When Kosaka Sensei first started to teach me how to teach, He would ask me to first to pay attention to how I shoot, then to watch how he shot, then to watch the
students shoot.

I was told to listen with my eyes, and watch with my ears...

He would ask me, 'what do you see'?
'What do you hear'?

Remember the teaching...
Remember all the people who made this practice possible.
All those that made the equipment to all those that cleaned the space today.
Remember those that lived taught us what we know, the others died so we would know.

What is the most important?
What is the root?

Do you believe in cause and effect?
What is the root cause?

One day, after watching a group of students shoot, he asked, 'What do you think? and I told him. He said, 'you're right.' He then started to walk to them to tell them what I had said, but he stopped... turned back to me and said, 'You tell them'.

After that I taught a lot and he would watch or teach another group on the side.

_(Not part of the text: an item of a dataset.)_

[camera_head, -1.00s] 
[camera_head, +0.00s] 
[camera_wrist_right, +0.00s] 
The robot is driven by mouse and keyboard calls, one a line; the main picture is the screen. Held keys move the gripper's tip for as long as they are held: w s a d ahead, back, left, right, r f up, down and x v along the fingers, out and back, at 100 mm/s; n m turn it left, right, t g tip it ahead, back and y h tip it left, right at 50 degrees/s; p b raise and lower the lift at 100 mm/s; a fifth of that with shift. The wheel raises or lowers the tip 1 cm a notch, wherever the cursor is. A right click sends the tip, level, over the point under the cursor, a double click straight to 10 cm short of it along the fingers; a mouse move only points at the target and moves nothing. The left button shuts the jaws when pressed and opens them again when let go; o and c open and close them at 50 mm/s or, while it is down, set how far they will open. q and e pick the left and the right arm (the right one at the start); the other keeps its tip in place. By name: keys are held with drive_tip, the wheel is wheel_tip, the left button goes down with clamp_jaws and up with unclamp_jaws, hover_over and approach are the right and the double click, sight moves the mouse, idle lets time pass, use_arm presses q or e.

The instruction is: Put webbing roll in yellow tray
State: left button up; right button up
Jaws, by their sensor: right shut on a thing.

He would watch me out of the corner of his eye, and I would watch him out of the corner of my eye.

When we were alone he would remind me of things like, 'Always take care of the beginners.' 'Always teach correctly.' I learned that if you weren't sure it's better not to say, it's better to keep my mouth shut.

I've always taught the way Kosaka Sensei taught me. In the beginning I even used the words he used, I just regurgitated them as I remembered them. Today I've developed new ways of saying the same thing... to match what the student needs to hear; but the teaching is still the same... The same as it has been for generation after generation. He has passed it to me, and now I must learn how to pass it to the next generation too.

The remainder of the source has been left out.